According to the bold predictions made for Oct. 21, 2015, in Back to the Future, Part II, we were supposed to have flying cars, hover boards, self-lacing shoes, futuristic soda and Jaws 19 by now. It’s not a bad track record for a movie from 1989—especially since the most audacious call of all, the Chicago Cubs as World Series champs, is actually a possibility.

But Marty McFly wasn’t the only person in the mid-1980s wondering what the world would look like in 30 years. Real futurists were also looking ahead to 2015, too, and what they saw was enough to make even Biff Tannen nervous.

“There may be similarities between what [futurists] did and the imagination of the future in the movie,” says Zhan Li, a board director with the World Future Society, an organization that has brought together forward-looking experts since 1966. “You can extrapolate from what people are talking about in the present, and of course that happens all the time.”

Among the areas with the greatest overlap between the movie and real world predictions are gadgets and pop culture.
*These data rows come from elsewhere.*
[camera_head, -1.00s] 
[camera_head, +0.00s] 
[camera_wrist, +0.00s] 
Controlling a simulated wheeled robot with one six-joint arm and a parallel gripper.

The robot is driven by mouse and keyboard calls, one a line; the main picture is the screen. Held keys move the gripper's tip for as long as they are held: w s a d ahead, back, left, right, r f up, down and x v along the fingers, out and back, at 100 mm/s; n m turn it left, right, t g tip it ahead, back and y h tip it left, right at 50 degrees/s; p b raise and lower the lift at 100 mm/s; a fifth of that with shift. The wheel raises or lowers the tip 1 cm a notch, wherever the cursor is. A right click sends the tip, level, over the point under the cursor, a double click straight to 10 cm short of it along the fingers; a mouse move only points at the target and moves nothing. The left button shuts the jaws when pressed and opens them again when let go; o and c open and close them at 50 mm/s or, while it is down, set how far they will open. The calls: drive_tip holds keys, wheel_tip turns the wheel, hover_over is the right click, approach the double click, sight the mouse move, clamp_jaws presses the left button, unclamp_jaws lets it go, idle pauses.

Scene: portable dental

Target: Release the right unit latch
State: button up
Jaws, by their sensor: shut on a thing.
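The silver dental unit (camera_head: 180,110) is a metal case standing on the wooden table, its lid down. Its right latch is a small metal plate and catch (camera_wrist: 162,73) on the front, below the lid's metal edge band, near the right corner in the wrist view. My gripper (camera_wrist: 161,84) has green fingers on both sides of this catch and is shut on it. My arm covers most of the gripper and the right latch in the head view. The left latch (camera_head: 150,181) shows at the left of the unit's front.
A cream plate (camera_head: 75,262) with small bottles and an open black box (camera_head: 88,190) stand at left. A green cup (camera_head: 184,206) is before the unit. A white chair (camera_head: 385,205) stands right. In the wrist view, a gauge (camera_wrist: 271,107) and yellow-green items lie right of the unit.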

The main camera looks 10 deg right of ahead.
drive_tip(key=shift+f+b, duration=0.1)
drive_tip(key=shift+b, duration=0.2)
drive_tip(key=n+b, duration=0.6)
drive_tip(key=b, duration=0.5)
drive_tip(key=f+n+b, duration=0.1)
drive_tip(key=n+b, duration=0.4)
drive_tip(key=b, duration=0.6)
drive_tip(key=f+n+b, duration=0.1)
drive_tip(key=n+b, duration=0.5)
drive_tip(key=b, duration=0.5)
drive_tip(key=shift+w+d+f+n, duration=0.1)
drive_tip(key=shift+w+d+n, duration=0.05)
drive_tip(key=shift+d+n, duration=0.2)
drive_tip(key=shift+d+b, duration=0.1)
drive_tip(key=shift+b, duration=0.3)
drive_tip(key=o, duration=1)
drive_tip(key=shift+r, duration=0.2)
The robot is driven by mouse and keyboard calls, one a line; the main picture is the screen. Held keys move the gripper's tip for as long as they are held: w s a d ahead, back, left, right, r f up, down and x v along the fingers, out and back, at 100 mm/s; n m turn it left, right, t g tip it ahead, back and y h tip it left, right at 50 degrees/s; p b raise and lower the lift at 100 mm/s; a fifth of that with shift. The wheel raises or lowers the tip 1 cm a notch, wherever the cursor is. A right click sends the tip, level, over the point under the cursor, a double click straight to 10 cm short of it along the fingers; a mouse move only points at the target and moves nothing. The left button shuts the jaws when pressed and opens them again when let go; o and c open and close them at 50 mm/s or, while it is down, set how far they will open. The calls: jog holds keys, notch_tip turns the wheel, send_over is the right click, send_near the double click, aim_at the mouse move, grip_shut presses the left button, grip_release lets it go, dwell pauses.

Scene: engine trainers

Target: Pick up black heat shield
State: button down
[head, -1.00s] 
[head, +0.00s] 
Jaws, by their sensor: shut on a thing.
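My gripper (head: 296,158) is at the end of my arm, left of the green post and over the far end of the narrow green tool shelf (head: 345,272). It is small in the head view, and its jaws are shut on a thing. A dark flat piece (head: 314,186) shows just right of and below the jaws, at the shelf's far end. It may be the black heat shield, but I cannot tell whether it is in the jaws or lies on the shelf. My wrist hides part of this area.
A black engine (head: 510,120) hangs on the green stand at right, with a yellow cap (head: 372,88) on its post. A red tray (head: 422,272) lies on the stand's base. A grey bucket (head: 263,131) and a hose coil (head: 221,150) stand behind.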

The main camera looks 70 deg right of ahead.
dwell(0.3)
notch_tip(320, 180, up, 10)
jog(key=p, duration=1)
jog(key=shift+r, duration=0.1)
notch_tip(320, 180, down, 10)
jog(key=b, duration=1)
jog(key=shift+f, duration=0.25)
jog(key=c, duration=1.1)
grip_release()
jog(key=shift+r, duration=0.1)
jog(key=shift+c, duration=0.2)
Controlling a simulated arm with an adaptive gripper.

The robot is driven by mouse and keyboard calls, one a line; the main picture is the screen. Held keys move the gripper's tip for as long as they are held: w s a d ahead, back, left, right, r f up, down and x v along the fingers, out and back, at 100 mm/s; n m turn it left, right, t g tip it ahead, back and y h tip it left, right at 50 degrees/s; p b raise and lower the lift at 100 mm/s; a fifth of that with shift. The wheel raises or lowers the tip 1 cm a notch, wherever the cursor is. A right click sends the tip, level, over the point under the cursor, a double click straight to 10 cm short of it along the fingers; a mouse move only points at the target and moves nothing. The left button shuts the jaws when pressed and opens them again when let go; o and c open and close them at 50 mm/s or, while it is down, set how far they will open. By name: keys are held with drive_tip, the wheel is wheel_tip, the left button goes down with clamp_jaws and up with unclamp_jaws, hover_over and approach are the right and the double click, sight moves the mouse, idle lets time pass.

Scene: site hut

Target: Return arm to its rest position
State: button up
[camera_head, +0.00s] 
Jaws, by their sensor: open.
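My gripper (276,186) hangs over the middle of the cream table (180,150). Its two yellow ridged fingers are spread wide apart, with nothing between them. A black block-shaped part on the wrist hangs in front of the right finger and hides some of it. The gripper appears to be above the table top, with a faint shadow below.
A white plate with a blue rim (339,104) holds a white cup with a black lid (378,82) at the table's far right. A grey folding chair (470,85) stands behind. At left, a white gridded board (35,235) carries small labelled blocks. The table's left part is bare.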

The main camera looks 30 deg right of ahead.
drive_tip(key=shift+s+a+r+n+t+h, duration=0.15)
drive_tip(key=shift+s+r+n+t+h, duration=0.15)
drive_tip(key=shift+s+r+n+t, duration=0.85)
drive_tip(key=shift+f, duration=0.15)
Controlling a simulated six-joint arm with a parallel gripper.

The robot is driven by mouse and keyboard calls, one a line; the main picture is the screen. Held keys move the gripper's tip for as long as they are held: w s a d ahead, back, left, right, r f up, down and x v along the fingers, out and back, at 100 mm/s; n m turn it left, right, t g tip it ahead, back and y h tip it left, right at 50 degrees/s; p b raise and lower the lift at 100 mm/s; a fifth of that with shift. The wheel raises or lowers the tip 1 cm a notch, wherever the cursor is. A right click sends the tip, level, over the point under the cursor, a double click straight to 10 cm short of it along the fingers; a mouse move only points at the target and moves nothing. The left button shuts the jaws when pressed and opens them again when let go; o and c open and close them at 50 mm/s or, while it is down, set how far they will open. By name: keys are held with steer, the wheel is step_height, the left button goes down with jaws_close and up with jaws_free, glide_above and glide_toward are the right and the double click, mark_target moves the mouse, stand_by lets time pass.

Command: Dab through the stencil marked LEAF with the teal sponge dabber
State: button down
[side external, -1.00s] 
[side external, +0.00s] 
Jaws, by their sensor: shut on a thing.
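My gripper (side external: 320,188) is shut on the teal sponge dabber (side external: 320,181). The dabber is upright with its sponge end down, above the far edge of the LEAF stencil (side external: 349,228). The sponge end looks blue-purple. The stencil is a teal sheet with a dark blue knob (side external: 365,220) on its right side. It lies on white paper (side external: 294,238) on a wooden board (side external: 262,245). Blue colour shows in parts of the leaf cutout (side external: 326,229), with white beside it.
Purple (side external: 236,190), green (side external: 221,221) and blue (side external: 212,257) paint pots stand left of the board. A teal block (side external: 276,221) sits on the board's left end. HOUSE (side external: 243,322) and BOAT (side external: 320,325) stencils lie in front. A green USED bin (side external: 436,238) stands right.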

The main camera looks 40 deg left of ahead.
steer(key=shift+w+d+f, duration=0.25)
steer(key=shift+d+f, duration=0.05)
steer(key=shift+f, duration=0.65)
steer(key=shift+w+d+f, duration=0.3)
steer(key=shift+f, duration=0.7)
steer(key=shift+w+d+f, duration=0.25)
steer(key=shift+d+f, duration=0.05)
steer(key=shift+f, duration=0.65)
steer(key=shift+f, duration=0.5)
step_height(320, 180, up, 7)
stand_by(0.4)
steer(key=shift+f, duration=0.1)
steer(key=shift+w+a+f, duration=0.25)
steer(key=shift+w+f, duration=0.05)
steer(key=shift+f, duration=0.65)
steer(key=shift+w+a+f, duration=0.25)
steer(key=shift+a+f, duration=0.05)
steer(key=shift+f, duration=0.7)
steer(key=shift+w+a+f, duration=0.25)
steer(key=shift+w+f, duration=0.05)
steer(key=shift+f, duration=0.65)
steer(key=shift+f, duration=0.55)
In 1986, for example, Arthur C. Clarke was predicting that the 2019 multiplex would be full of sequels, and the actual future predictions from the mid-1980s were even heavier on personal interactions with robots than the movie. Plenty of other examples can be found on the Paleofuture blog, a collection of past images of the future.

But the Back to the Future team and actual futurists broke company on larger matters. Professional futurists, Li says, tend to focus less on the one-person-can-change-history viewpoint espoused by the movie as on system-wide structural shifts.

On his trip to the ’80s, Marty McFly encountered little of the Cold War dystopia that many real mid-’80s futurists obsessed about. The general consensus at the time, Li says, was that the Soviet Union had at least a few more decades to go before it would fall. “Along with that comes the fear of nuclear war and life on planet Earth ending,” he says. “A lot of alternative political future-thinking was trying to find a way out of that great conundrum, how do we prevent that terrible threat of an ultimate confrontation between the super powers. And a lot of thinking went into what happens if that does happen, if there is a serious nuclear war.”

Another major concern of mid-’80s futurists that doesn’t come up in the movie is environmental devastation, which was entering the mainstream consciousness at the time. “In that period there was this awareness of global warming but not the momentum,” Li says.

But even if Back to the Future, Part II‘s past vision of 2015 doesn’t really match up with the real 1985 vision of 2015, Li says he believes that professional futurists can learn from Hollywood. “Even though [a movie] is typically fictional and not often based on realistic assumptions, it’s often very powerful at engaging large audiences,” he says. “It’s easier to hook people with that than with professional futurist work.”

And getting people to pay attention to what’s coming is what that work is all about. It could even change the future—no DeLorean required.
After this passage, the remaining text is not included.